The local film community here has given mixed responses to the news that the producers of Dallas Buyers Club are suing netizens who illegally downloaded the movie.
Some felt that the legal action is a strong statement against piracy, while others felt it would do little to stamp out the problem as new ways will be found to bypass crackdowns.
Dallas Buyers Club LLC has identified more than 500 Internet Protocol addresses in Singapore and has hired Samuel Seow Law Corporation to serve letters to them to demand compensation.
Internet service providers M1, StarHub and Singtel received instructions from the High Court to turn over the identities of the subscribers who allegedly downloaded the film.
Director of independent film distributing company Lighthouse Pictures, Thomas Chia, said the move was a welcome one. “Piracy to me is like mugging of film-makers and everyone who works on a film in broad daylight.
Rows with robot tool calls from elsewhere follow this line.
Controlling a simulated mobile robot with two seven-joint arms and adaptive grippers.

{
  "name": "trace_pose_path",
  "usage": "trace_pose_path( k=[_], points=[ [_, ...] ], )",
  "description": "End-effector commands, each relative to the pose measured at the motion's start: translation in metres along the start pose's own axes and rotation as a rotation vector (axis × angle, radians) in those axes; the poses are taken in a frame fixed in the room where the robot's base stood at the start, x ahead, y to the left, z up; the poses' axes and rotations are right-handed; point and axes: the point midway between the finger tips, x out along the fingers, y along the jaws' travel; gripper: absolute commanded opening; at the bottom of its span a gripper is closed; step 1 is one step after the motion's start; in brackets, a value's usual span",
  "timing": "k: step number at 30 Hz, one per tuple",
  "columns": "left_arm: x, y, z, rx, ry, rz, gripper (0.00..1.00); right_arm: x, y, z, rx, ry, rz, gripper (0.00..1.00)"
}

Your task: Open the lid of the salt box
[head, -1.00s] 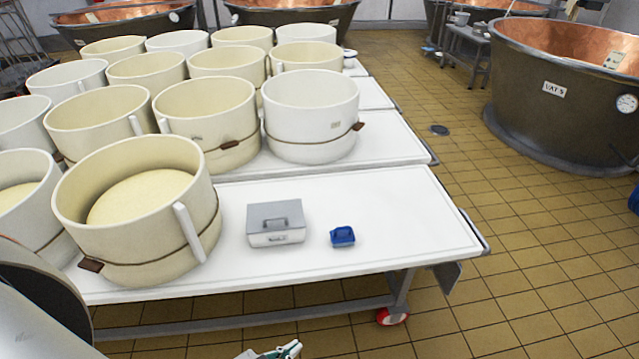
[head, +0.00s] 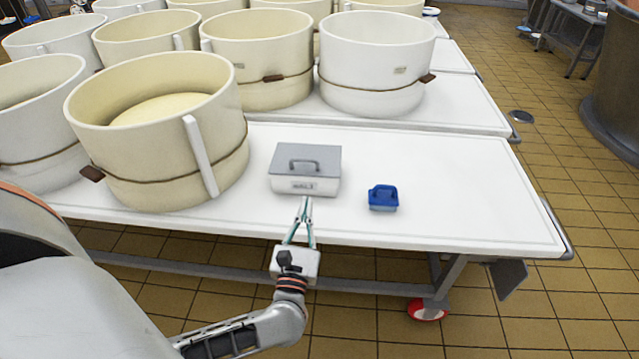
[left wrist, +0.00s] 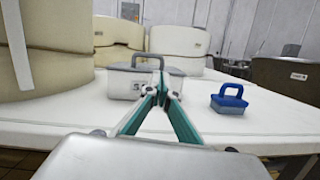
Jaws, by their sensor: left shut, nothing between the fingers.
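The salt box (head: 304,186) is a white box with a grey lid (head: 322,155) and a grey arched handle on top. It stands on the white table, and its lid is down. In the left wrist view the salt box (left wrist: 122,84) is straight ahead, partly covered by the fingers. My left gripper (head: 304,203) is shut and empty, with its fingertips just in front of the box's front face at the table edge. In the left wrist view its fingertips (left wrist: 161,84) meet in front of the box. I cannot tell whether they touch it. My right gripper is not in view.
A small blue-handled brush or block (head: 383,198) sits right of the box. A large cream tub (head: 165,150) stands close on the left, and a white tub (head: 370,70) stands behind. The white table (head: 480,205) is clear at the right.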

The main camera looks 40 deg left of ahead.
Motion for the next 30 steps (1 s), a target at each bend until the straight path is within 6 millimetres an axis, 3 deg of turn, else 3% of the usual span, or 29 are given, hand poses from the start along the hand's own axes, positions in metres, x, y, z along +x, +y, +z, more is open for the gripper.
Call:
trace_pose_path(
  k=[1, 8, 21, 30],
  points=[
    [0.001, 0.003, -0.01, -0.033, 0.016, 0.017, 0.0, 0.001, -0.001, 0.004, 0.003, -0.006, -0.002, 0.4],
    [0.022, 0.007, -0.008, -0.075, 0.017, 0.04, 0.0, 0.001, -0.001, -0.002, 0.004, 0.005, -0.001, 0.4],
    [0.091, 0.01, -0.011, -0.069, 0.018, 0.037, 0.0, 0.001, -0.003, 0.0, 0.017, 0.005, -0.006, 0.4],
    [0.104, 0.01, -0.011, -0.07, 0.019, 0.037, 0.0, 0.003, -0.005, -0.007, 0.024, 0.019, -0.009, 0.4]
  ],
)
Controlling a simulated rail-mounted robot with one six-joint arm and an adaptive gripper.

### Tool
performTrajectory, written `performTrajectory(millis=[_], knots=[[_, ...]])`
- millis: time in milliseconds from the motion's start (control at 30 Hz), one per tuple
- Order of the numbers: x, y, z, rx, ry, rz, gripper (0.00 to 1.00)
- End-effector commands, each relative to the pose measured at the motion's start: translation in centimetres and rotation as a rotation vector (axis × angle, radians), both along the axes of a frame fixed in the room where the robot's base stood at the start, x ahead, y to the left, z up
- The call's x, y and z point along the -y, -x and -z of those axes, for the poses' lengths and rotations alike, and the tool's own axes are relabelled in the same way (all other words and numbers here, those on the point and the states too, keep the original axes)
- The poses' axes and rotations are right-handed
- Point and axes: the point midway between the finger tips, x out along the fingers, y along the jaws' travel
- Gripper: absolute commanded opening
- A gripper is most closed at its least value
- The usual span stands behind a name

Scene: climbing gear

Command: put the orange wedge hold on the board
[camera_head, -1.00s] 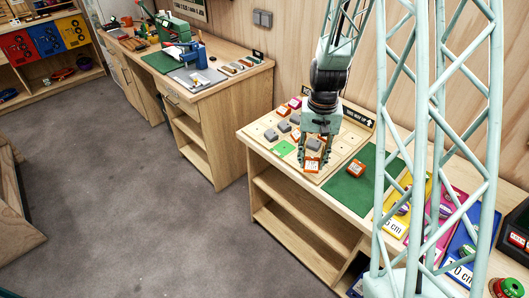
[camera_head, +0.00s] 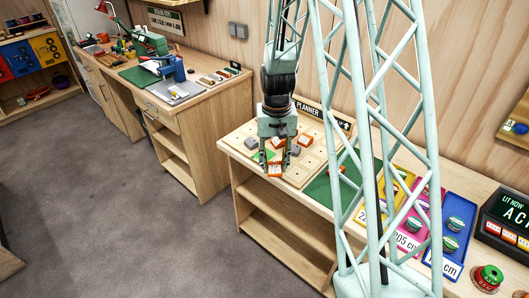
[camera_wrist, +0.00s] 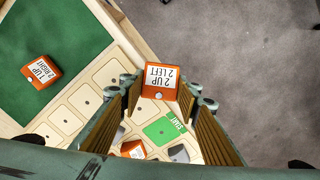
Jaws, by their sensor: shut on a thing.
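My gripper (camera_head: 275,163) is shut on an orange hold (camera_head: 274,171) above the front of the light wooden planner board (camera_head: 298,179). In the wrist view the held orange hold (camera_wrist: 160,83) reads "2 UP 2 LEFT" and sits between my fingers (camera_wrist: 160,92). A green START square (camera_wrist: 163,130) lies on the board near it. Another orange block (camera_wrist: 41,71), marked "1 UP 2 RIGHT", lies on the green mat (camera_wrist: 75,25). A further orange block (camera_wrist: 133,149) and a grey one (camera_wrist: 179,153) are on the board, partly hidden by my gripper.
Right of the green mat (camera_head: 318,190) are yellow, pink and blue trays (camera_head: 447,268) with round items. A dark display box (camera_head: 508,215) stands at the far right. Another workbench (camera_head: 190,100) stands to the left. Grey floor is open in front.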

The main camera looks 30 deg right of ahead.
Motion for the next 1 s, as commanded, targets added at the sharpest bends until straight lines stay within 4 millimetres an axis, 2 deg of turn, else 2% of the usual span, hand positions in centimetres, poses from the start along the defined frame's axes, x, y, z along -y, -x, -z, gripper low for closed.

Look at how piracy has affected the film industry — mum and pop video stores have gone under. What disturbs me is how so many people think it’s their birthright to download, and that there’s nothing wrong at all (with illegal downloading).”
However, film-maker Royston Tan, best known for box office successes 881 and 12 Lotus, said he was not in favor of legal action because “it’s like severing a relationship with the audience”.
“The more you suppress it, the more people will find ways to get around this. They can change their IP addresses or use a VPN (Virtual Private Number).”
He added that education was better than punishment.
Mr Ken Kwek, the director of Unlucky Plaza, which is set for release later this month, felt such a crackdown would probably result in people finding new means to get free movies.
“I guard my work from script to screen, but once the film’s been released, especially on online platforms and digital formats, I know somebody’s going to pirate it,” he said. “Maybe I’m pessimistic, but I don’t think there’s anything you can really do to prevent piracy. It’s too big a thing.”